Google Cloud Media APIs & Media CDN: While Statcast focuses on the numerical data, the delivery of the actual game video benefits from Google's media solutions. Media APIs can be used for video processing and management, while Google Cloud Media CDN (leveraging the same infrastructure as YouTube) ensures high-quality, low-latency video delivery to fans globally. Live encoders, potentially running on Google Compute Engine (GCE) or GKE, prepare the video feeds for distribution.

Security

Protecting this data and the infrastructure that delivers it is paramount.

Google Cloud Armor: This service provides DDoS protection and a Web Application Firewall (WAF) to defend MLB's applications and APIs against online threats, ensuring availability and integrity.

Intricacies and Unseen Benefits

  • Ultra-Low Latency: The entire architecture is geared towards minimizing delay, from edge processing to Dataflow's real-time capabilities and efficient querying from BigQuery or PostgreSQL.
  • Massive Scalability: Google Cloud's services automatically scale to handle peak loads during marquee events like the World Series without manual intervention.
  • Reliability & Availability: Managed services and Google's global infrastructure provide high uptime, ensuring fans don't miss out on critical stats.
  • Innovation Velocity: The platform allows MLB to continuously experiment with new metrics, ML models, and fan experiences, pushing the boundaries of sports analytics.
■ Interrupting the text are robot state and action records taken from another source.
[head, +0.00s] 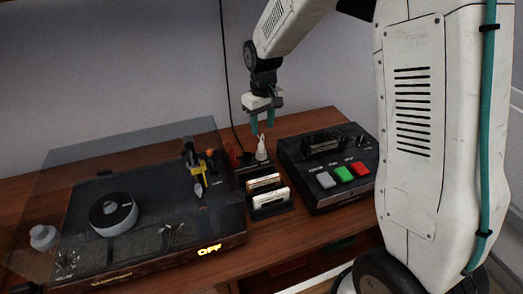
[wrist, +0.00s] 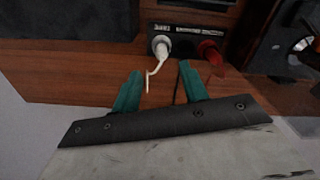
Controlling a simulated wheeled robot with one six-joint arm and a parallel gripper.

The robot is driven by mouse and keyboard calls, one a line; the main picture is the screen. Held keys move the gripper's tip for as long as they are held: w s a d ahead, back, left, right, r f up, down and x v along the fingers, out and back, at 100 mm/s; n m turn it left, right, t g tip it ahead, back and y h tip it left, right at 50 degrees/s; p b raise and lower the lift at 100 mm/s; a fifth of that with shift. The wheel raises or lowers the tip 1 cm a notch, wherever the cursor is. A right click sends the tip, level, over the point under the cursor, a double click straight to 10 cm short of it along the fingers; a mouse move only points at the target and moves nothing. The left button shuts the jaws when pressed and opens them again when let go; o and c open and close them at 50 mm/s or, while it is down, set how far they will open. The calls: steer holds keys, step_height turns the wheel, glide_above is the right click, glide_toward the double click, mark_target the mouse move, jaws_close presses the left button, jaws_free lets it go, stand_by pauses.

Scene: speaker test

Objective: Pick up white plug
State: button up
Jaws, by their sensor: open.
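The white plug (head: 261,148) stands upright in a dark holder at the back of the wooden table, between the turntable and the button box. In the wrist view the white plug (wrist: 160,45) sits in the dark socket strip, with a short white cord hanging from it toward my fingers. My gripper (head: 262,124) is above the plug, pointing down. Its teal fingers (wrist: 160,82) are apart, with nothing held between them. A red plug (wrist: 209,52) sits in the same strip, to the right of the white one.
The turntable (head: 150,220) with a clear lid fills the left of the table. The button box (head: 325,165) stands close on the right. Cassettes (head: 268,190) stand in a rack in front of the plug. A black cable (head: 227,80) hangs down the wall nearby.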

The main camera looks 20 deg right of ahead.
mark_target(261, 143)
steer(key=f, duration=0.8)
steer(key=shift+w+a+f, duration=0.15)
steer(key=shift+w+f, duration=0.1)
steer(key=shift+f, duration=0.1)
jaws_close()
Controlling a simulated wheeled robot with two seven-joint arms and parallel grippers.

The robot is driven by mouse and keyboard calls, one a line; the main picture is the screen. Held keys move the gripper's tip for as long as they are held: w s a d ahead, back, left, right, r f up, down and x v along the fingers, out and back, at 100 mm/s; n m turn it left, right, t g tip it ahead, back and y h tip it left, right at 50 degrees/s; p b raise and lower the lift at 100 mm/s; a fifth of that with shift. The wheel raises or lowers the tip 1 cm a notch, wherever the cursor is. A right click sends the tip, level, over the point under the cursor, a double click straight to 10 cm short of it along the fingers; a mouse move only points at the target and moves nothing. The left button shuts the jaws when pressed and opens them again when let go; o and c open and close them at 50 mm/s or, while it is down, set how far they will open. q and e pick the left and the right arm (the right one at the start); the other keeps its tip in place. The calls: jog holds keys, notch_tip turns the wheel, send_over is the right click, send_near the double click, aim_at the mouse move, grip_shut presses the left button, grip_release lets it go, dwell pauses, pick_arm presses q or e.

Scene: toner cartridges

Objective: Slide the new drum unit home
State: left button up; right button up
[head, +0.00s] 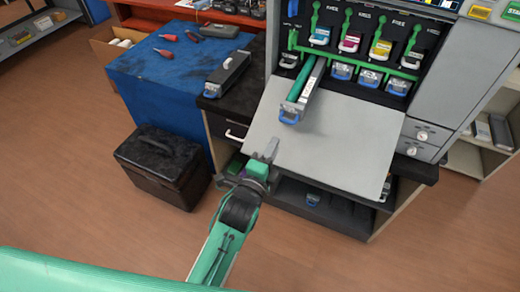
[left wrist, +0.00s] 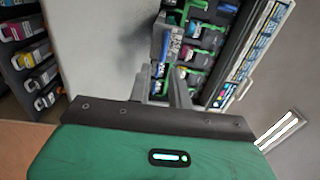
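The drum unit (head: 303,92), with a green drum, grey frame and blue handle (head: 289,114), sticks out of the leftmost lower slot of the printer (head: 345,60), above the lowered grey front panel (head: 320,150). Its inner end is hidden in the slot. My left gripper (head: 260,153) is below and left of the handle, apart from it, at the panel's left edge. Its two grey fingers (left wrist: 163,88) look apart in the left wrist view, with nothing between them. My right gripper is out of view.
Another dark drum unit (head: 228,73) lies on the black cabinet top left of the printer. A blue-covered table (head: 150,75) holds red-handled tools. A black case (head: 162,165) stands on the floor. Toner cartridges with coloured handles (head: 350,42) fill the upper slots.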

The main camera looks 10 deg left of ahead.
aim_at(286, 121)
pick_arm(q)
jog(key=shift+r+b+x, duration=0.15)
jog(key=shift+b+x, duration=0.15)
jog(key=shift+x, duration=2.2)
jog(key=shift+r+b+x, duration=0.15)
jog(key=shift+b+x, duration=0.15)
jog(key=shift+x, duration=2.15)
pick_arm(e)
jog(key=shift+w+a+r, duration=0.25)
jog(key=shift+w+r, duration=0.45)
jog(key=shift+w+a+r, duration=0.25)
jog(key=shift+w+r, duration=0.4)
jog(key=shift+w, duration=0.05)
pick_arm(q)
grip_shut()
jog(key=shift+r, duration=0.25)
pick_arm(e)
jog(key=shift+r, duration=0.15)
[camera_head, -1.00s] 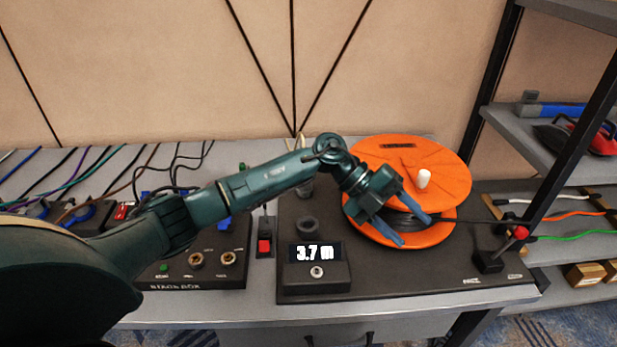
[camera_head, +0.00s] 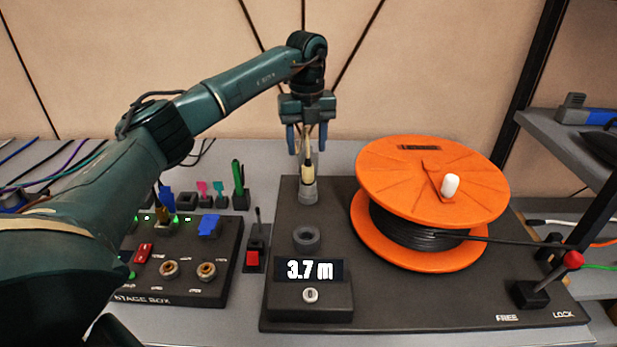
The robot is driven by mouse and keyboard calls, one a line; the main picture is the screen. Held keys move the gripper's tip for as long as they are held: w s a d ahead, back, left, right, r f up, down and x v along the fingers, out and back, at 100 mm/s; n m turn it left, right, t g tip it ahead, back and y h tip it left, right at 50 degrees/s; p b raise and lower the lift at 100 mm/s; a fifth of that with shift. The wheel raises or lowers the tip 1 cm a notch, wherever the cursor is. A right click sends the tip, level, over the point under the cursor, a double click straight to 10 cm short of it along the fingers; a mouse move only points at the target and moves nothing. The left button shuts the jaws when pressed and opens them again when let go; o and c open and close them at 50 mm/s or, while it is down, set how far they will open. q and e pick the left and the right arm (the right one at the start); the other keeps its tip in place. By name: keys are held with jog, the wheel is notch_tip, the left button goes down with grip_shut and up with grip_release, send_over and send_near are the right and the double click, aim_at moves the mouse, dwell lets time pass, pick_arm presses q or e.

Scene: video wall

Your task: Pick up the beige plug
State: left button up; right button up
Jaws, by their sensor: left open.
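The beige plug (camera_head: 308,173) stands upright in a small grey holder (camera_head: 308,196) at the back left of the black reel board. Its slim upper part rises between the blue fingers of my left gripper (camera_head: 307,148). That gripper points straight down, with one finger on each side and visible gaps, so it is open around the plug's upper end. The fingertips are above the plug's wider body. My right gripper is not in view.
An orange cable reel (camera_head: 432,195) with a white knob stands close on the right. In front are a grey ring (camera_head: 306,238) and a display box (camera_head: 310,290) reading 3.7 m. The stage box (camera_head: 180,262) is at left, a red-knobbed lever (camera_head: 540,283) at right.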

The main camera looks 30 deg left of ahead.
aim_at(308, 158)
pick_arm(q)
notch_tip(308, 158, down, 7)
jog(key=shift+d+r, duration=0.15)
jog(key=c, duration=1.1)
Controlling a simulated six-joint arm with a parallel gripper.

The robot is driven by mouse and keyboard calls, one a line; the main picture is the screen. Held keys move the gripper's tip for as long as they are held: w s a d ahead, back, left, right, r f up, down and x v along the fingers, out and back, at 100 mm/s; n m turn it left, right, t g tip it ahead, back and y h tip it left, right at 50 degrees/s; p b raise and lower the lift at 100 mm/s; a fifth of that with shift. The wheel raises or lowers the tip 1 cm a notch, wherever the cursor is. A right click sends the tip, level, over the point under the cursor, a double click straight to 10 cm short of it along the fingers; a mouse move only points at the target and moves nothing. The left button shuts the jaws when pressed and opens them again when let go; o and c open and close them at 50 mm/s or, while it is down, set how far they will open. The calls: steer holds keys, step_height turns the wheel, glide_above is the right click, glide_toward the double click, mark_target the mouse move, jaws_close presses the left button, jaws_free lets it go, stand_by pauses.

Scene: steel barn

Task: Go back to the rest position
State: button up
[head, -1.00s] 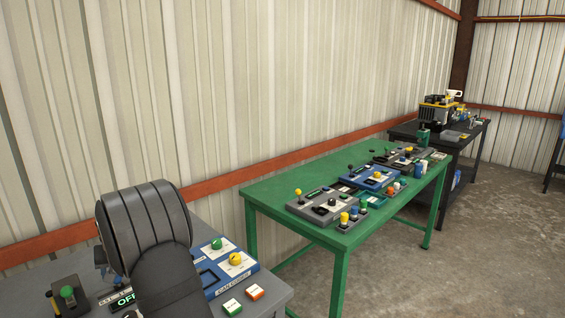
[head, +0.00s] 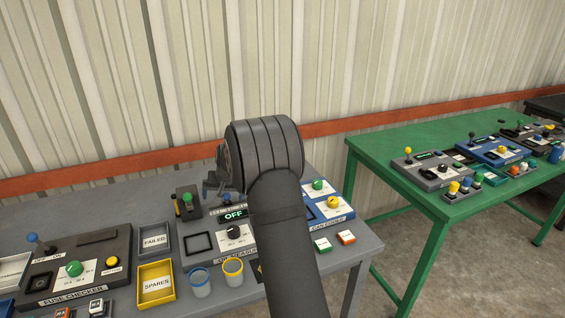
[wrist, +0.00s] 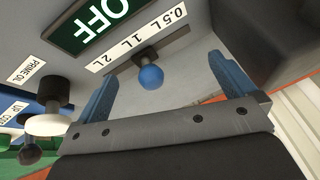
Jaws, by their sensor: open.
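My gripper (wrist: 165,92) is open in the wrist view, with its two blue fingers apart and nothing between them. Beyond the fingers a blue ball knob (wrist: 150,78) shows, apart from them, beside a panel labelled 0.5L 1L 2L and a dark OFF display (wrist: 98,20). In the head view my arm rises from the bottom middle over the grey table (head: 345,250). The arm hides part of the oil measure panel (head: 228,243) and most of my gripper.
On the grey table stand a fuse checker (head: 75,262), grey FAILED tray (head: 154,240), yellow SPARES tray (head: 156,283), two cups (head: 232,270) and a blue can coder (head: 330,211). A green table (head: 400,150) with several panels is at the right. Bare floor lies between the tables.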

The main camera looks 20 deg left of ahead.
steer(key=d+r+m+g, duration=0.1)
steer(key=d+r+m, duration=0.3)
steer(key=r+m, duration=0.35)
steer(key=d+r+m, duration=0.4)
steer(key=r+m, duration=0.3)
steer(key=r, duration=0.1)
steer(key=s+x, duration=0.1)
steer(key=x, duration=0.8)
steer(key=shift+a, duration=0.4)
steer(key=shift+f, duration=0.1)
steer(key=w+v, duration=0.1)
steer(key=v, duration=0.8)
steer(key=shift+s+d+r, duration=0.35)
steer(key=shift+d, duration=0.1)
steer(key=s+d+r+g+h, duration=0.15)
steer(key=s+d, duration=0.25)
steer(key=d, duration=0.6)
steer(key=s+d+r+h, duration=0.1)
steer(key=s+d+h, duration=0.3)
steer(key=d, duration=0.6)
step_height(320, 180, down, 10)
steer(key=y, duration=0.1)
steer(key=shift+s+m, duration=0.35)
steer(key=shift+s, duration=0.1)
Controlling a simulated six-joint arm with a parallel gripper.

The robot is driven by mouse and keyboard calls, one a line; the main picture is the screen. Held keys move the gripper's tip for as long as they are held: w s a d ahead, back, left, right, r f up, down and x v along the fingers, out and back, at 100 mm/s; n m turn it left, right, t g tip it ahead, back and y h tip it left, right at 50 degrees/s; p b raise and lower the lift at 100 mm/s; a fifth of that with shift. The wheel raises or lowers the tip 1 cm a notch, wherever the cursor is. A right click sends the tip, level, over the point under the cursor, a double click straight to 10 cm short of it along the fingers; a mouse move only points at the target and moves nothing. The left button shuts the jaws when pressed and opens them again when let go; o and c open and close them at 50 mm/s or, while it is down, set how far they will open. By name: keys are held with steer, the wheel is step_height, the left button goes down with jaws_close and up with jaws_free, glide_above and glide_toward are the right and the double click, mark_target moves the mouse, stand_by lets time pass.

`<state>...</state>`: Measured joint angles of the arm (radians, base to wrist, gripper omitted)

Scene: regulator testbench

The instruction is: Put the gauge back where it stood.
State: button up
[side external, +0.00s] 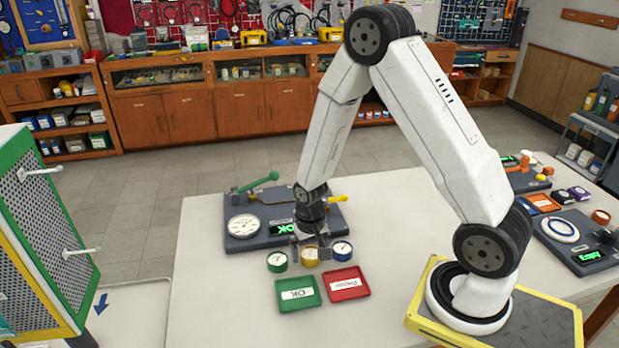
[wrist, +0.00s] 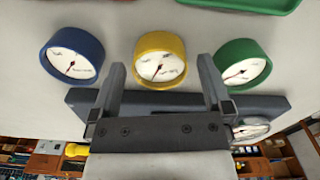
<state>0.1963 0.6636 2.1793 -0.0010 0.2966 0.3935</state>
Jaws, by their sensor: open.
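Three round gauges stand in a row on the white table: a green gauge (side external: 277,262), a yellow gauge (side external: 310,261) and a blue gauge (side external: 342,251). In the wrist view the blue gauge (wrist: 72,57) is left, the yellow gauge (wrist: 160,60) in the middle and the green gauge (wrist: 243,66) right. My gripper (side external: 311,248) is low over the yellow gauge. In the wrist view my gripper (wrist: 162,66) is open, with one finger on each side of the yellow gauge and visible gaps; I cannot tell the depth. The dark test bench (side external: 236,243) has a large dial and a green OK display.
A green tray labelled OK (side external: 283,303) and a red labelled tray (side external: 360,289) lie in front of the gauges. A green lever (side external: 262,181) rises behind the bench. A second bench (side external: 577,255) stands far right. The table's left front is clear.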

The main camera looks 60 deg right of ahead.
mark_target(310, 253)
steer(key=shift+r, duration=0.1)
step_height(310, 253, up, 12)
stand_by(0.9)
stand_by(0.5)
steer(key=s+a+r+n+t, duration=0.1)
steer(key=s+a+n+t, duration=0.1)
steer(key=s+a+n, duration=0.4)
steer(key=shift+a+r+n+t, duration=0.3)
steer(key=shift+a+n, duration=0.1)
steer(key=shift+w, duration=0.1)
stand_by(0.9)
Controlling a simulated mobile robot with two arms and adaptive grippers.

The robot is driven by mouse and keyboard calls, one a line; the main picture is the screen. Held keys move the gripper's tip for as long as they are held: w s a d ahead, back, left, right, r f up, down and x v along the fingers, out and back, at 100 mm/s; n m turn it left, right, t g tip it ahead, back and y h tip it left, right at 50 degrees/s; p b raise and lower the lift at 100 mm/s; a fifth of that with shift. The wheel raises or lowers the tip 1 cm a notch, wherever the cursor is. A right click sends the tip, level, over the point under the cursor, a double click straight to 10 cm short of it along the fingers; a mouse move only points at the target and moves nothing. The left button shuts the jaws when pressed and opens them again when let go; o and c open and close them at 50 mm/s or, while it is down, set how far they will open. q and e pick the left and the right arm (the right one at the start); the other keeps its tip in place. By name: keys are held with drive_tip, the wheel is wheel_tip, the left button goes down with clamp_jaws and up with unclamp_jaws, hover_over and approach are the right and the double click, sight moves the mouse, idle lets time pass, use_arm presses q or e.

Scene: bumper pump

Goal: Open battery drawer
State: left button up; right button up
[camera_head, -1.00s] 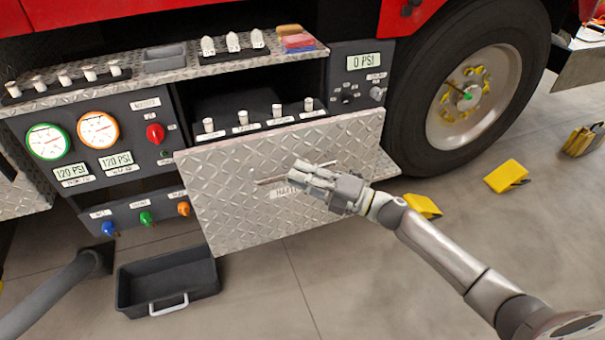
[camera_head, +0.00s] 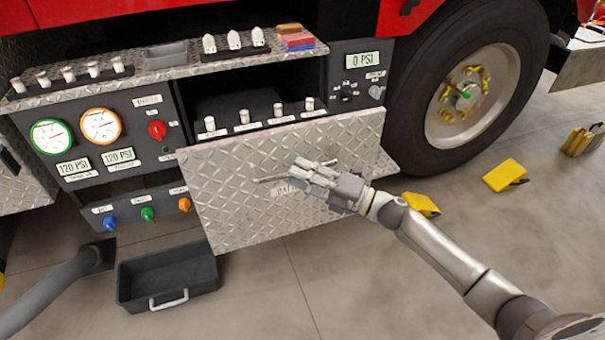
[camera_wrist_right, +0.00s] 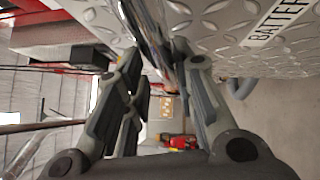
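The battery drawer has a diamond-plate front (camera_head: 235,205) that stands forward of the truck's side panel, with a dark recess above and behind it. A thin bar handle (camera_head: 270,179) crosses the middle of the front, above a partly covered label. My right gripper (camera_head: 302,176) is at the handle, covering part of it. In the right wrist view the gripper's two fingers (camera_wrist_right: 160,75) are apart, with the handle bar (camera_wrist_right: 155,45) running between them, closer to the right finger. A firm grip does not show. My left gripper is not in view.
A black bin (camera_head: 168,278) lies on the floor below the panel, left of the drawer. A large wheel (camera_head: 475,95) stands to the right. Yellow wheel chocks (camera_head: 505,175) lie on the floor nearby. A grey hose (camera_head: 50,290) is at lower left.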

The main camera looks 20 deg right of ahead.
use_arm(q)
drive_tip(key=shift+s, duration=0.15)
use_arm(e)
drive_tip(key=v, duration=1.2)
Here is a video explaining how the system is designed:

The Future is Even More Data-Driven

The partnership between MLB and Google Cloud is dynamic. We can expect even more sophisticated AI-driven insights, potentially more personalized fan experiences based on Statcast data, and perhaps even faster feedback loops for players and coaches. The integration of augmented reality with these real-time stats in broadcasts or apps also presents exciting possibilities.